GIVEN DATA:
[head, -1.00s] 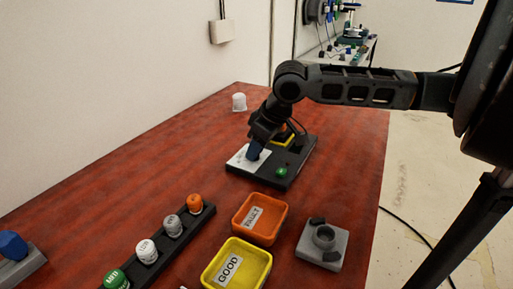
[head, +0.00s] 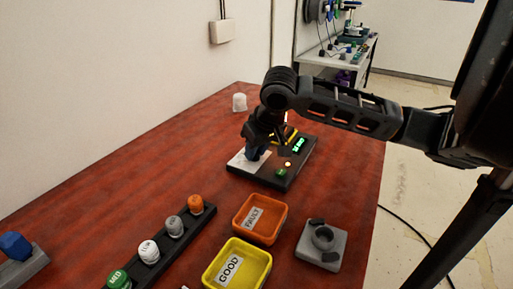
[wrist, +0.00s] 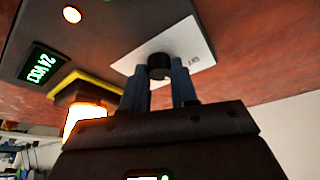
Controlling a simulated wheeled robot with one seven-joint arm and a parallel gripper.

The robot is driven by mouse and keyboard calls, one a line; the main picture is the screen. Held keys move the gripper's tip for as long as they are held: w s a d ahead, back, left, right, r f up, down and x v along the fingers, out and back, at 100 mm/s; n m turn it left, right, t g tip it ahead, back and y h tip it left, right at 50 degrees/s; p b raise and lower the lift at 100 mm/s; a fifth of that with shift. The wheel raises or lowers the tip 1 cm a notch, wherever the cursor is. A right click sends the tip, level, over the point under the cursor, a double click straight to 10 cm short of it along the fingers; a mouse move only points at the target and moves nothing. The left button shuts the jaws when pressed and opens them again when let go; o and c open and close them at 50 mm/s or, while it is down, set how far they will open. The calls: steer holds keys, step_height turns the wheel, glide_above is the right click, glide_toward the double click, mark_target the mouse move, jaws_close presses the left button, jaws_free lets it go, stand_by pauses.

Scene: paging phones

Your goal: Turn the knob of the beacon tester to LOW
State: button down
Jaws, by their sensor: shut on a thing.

DIRECTIONS FOR THIS TASK: Repeat exactly the stretch of lines that opens with the line containing "[wrist, +0.00s]" and closes with the line containing "Controlling a simulated". Leave the pictures out, and add nothing.

ANSWER FOR THE TASK:
[wrist, +0.00s] 
Controlling a simulated wheeled robot with one seven-joint arm and a parallel gripper.

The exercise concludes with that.